Organizations seeking 501(c)(3) exemptions must file an exempt application for each parcel that may qualify. In order to receive exempt status, there must be a concurrence of ownership and use. The parcel must be used solely for the specified purpose for which the institution received its 501(c)(3) charters. This means that if the land, its improvements, or any part thereof is not used in accordance with stated purposes, the exemption will be reviewed and the ineligible property or portion of the property will be assessed for property taxation purposes. In accordance with Minnesota statutes, "Upon written request of the assessor, the taxpayer filing a statement of exemption shall make available to the assessor all books and records relating to the ownership or use of the property which are reasonably necessary to verify that the property qualifies for exemption."

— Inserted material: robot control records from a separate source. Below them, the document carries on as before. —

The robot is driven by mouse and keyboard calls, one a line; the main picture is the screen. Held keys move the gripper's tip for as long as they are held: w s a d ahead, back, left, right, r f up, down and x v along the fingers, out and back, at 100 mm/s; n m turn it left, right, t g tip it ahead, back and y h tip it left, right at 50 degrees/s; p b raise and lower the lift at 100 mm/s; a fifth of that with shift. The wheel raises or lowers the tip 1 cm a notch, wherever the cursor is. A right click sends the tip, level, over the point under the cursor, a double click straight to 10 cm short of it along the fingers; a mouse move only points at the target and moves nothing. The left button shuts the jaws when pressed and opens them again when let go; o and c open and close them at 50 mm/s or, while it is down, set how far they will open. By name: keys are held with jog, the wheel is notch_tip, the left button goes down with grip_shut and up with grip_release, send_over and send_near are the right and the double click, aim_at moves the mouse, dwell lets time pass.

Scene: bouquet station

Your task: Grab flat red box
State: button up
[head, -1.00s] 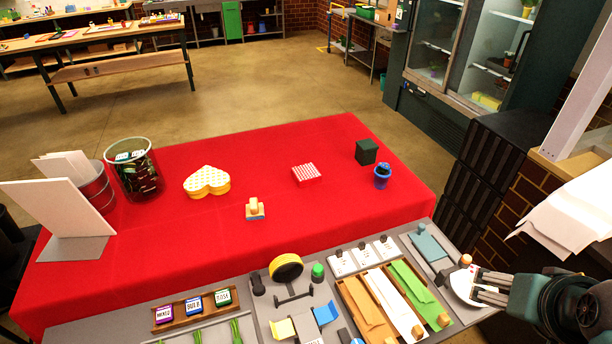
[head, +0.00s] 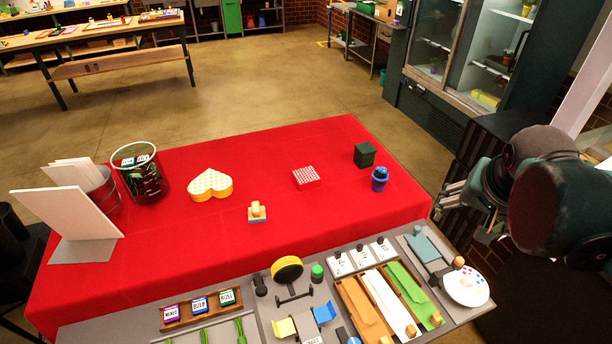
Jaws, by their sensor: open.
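The flat red box (head: 306,177), with a white pattern on its top, lies on the red-covered table (head: 330,238), right of its middle. My gripper (head: 444,200) is open and empty at the right edge of the table, well to the right of the box and apart from it. Part of the gripper is hidden behind my arm.
A dark green box (head: 365,155) and a blue pot (head: 379,179) stand between my gripper and the red box. A yellow heart-shaped box (head: 210,185) and a wooden stamp (head: 257,212) lie to its left. A grey tool counter (head: 262,328) runs along the front.

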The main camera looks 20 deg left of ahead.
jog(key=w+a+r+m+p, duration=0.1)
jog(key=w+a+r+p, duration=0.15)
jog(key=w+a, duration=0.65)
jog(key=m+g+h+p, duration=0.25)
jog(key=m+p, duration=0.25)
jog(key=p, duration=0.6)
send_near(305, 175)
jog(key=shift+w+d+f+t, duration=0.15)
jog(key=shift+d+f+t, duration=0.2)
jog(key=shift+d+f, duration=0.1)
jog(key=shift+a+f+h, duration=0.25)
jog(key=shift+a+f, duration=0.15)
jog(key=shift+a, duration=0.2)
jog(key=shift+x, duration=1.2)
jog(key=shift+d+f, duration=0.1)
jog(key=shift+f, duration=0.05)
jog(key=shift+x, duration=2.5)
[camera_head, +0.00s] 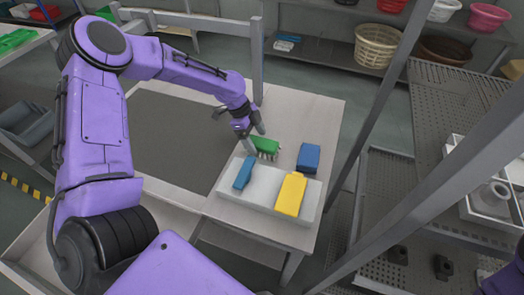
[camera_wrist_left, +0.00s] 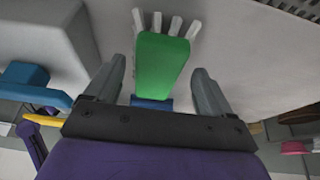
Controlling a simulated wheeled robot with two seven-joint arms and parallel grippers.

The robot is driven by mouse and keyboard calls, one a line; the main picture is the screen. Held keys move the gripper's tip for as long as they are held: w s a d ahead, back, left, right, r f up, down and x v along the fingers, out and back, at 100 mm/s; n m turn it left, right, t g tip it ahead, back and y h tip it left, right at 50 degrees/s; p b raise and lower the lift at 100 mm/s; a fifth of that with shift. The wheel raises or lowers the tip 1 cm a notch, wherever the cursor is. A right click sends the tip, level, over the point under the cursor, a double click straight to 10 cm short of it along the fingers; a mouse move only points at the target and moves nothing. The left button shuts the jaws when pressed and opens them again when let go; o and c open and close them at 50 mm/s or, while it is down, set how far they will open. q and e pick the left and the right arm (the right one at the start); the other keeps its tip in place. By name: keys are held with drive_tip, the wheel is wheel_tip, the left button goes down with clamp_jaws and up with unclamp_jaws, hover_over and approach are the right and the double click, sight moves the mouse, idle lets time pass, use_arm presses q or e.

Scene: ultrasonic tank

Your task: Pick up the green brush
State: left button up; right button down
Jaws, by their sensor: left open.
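The green brush (camera_head: 265,144) has pale bristles and is on the light table top behind the white tray. In the left wrist view the green brush (camera_wrist_left: 162,66) lies between the two fingers, its bristles toward the top of the picture. My left gripper (camera_head: 254,140) is open around the brush. In the left wrist view the left gripper's fingers (camera_wrist_left: 160,88) stand apart, with a gap on each side of the brush. My right gripper is not in view; only a bit of purple arm shows at the lower right corner.
A white tray (camera_head: 262,203) holds a blue item (camera_head: 244,172) and a yellow bottle-shaped item (camera_head: 290,194). A blue block (camera_head: 308,158) is right of the brush. Metal posts and a perforated rack (camera_head: 465,95) stand to the right. The table behind the brush is clear.

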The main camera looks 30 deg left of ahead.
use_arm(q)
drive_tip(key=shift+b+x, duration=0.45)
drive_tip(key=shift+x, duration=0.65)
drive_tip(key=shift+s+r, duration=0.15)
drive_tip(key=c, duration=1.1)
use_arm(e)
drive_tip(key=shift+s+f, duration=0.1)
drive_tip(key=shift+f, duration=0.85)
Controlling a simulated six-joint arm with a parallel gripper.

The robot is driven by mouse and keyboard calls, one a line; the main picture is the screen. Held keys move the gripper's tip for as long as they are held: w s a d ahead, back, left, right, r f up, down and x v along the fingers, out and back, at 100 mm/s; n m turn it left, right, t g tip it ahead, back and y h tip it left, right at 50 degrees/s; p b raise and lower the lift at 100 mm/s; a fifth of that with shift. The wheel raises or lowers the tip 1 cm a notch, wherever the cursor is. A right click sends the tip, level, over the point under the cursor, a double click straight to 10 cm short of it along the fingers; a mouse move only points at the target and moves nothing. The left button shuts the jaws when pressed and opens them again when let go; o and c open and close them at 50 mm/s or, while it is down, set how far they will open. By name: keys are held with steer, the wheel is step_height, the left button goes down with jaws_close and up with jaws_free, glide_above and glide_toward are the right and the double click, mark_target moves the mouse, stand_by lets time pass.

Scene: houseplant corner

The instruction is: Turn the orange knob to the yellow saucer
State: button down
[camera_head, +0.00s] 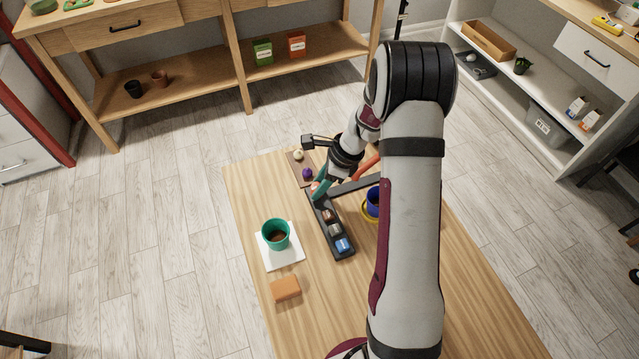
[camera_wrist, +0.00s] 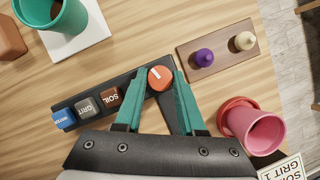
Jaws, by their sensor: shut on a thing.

Please include the documentation below with your application(s): If there has been any change in your organizational structure, ownership, by-laws, Articles of Incorporation, mission, purpose, or use of the property that was not previously reported to the assessor, please identify any changes.
1) Federal IRS 501(c)(3) certification exempting your organization from federal income taxes or a letter explaining why certification has not been awarded or is not required;
2) Articles of Incorporation, by-laws and charter, including all amendments;
3) Mission statement and purpose of your organization;
4) Detailed description of all uses and programs using or occupying the property;
5) IRS Form 990 for the last three years, or if not required to file, income and expense statements;
6) Copy of leases, rental agreements or charges for any portion of the property leased or rented to other organizations or individuals;
7) Resident agreements and facility policies, if applicable.